FA commission: New four-point plan to boost England football
The creation of a new tier within the Football League to accommodate Premier League B teams is at the heart of the Football Association commission's four-point plan to boost English football.
The review also calls for a ban on non-European Union players outside of the top flight and a reduction in non-home-grown players in Premier League squads.
It also wants to develop "strategic loan partnerships" between clubs.
B teams league plan
- 10 Premier League B teams and 10 from the Conference would take part.
- 20 of the 25 players in the squad should qualify for the home-grown rule.
- No non-EU players allowed.
- 19 of the 25 players in the squad should be under the age of 21.
The suggestions are a response to a growing lack of English talent.
Liverpool, Manchester United and Manchester City are among clubs that have already shown "a lot of interest and enthusiasm" for a new league for B teams, FA chairman Greg Dyke told a news conference.
According to the review, headed by Dyke, only 32% of starters qualified to play for England in the 2012-13 Premier League season, compared to 69% 20 years ago.
The commission's proposals set an "ambitious but realistic" target of increasing the number of English players in the Premier League to 45% by 2022.
The FA's report added: "This is still lower than the figures being achieved in Germany and Spain today but it would take English football back to a figure last achieved in 2000."
Greg Dyke FA chairman
“This isn't about players even for four years' time, this is for players for 10 years' time... this is to win the 2022 World Cup, by which time I'll be long gone”
England manager Roy Hodgson said he welcomed the proposals.
But he added: "I am just one voice of many who have contributed to this important study and I hope the debate that has been provoked can lead to some real developments in our game."
The most controversial proposal would be establishing a new League Three in 2016-17, made up of 10 Premier League B teams and 10 Football Conference sides.
B teams could be promoted and relegated between Leagues One, Two and Three and the Conference, but could not play in the Championship and must always be at least one division below the full side.

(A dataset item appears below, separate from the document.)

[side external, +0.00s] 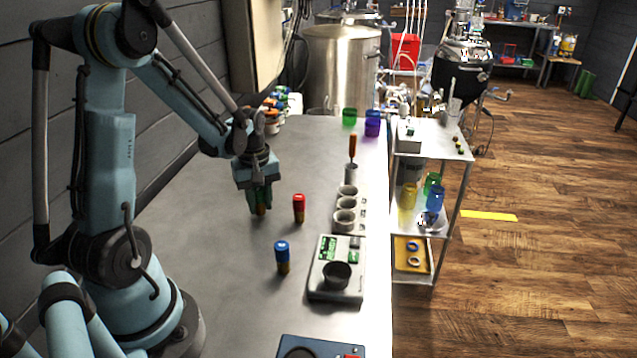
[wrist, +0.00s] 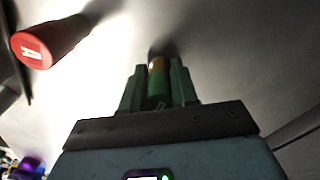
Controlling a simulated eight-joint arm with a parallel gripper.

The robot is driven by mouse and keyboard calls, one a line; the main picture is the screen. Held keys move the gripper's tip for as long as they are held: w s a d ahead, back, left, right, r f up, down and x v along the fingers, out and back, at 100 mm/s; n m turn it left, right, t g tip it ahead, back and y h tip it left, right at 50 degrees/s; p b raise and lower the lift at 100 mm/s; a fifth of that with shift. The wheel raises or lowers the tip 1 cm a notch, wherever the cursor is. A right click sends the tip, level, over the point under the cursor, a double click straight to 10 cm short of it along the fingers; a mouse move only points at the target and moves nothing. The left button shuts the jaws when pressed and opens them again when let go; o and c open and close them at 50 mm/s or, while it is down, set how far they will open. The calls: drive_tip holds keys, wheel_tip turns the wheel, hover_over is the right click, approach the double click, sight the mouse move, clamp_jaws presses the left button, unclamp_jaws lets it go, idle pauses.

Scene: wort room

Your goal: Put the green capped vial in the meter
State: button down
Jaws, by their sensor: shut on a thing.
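My gripper (side external: 258,198) is shut on the green capped vial, above the left part of the bench, pointing down. The vial's amber lower end (side external: 261,211) shows below the fingers; I cannot tell whether it touches the bench. In the wrist view the vial (wrist: 157,80) sits between the green fingers, its green part nearest the palm. The meter (side external: 322,291) is a grey box with a green display and a dark round well that looks empty. It stands to the right and nearer the camera, apart from my gripper.
A red capped vial (side external: 299,208) stands just right of my gripper and a blue capped vial (side external: 282,257) stands left of the meter. A row of grey cups (side external: 344,220) lies behind the meter. A dark device (side external: 318,346) is at the front edge.

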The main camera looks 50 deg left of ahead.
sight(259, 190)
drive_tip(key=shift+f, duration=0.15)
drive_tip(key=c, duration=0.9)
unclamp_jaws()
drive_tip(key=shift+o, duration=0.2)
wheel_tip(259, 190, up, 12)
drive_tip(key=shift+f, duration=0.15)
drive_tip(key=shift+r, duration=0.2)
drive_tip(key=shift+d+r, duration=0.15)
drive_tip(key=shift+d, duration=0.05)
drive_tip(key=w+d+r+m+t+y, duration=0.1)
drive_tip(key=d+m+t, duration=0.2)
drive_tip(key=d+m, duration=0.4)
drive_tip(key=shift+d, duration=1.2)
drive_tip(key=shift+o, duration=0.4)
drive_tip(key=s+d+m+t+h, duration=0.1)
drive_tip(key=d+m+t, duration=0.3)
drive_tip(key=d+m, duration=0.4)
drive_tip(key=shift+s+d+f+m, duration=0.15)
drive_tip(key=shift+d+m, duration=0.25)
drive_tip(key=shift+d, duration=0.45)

They would also be barred from entering domestic cup competitions like the League Cup and FA Cup.
The B team squads would require 20 out of 25 players to qualify for the home-grown rule and no non-EU players would be allowed. Nineteen players would have to be under 21.
The commission also recommended a phased reduction in the number of non-home-grown players in Premier League squads from 17 to 12, reaching their target by 2021.
A cap of two non-EU players per squad has also been proposed, plus a ban on non-EU players outside of the Premier League.
The strategic loan approach is designed to allow clubs from the top two English leagues to loan players to a lower division 'partner' club to enable greater opportunities for 18 to 21-year-old English footballers.
The four problem areas identified by the FA commission
- Area 1 - Inadequate and insufficient playing opportunities for 18-20 year-old elite players at top clubs.
- Area 2 - Regulation of the player market in England is not effective in preserving the desired balance of British, EU and non-EU players in clubs.
- Area 3 - Coaching and coach development, essentially at grassroots level, have not yet reached a satisfactory level and impact.
- Area 4 - England lags behind in the quantity and quality of affordable grassroots facilities, particularly in the provision of all-weather pitches.
Source: FA commission report
Dyke said: "This isn't about players even for four years' time, this is for players for 10 years' time. This is to win the 2022 World Cup, by which time I'll be long gone."
He added there was a lot of "enthusiasm from the big clubs".
"Liverpool, the Manchester clubs, Stoke, Tottenham - they have no problems with me mentioning them on this - so quite a lot of clubs recognise the problem they have got," he said.
"The gap between the academy and the first team has widened significantly in 20 years. Many of the clubs we spoke to called this the 'Bermuda Triangle' or 'black hole' of English football."
In response, the Football League said the review "may not contain a solution that is acceptable at the current time".
However, it said it would "continue to engage with the commission to establish whether there is a solution that meets its stated objective, but does not leave the Football League carrying a disproportionate or unreasonable burden".
The FA commission was made up of Dyke, Hodgson, former England managers Glenn Hoddle and Howard Wilkinson, plus ex-England internationals Rio Ferdinand and Danny Mills.
Football League chairman Greg Clarke, Professional Footballers' Association chairman Ritchie Humphreys, FA vice-chairman Roger Burden and Crewe Alexandra's director of football Dario Gradi were also part of the 10-man commission.
It sought contributions from more than 650 people across all levels of the sport in England and abroad.
The next step will be a consultation period on the report's proposals. No firm date has been given for a final decision.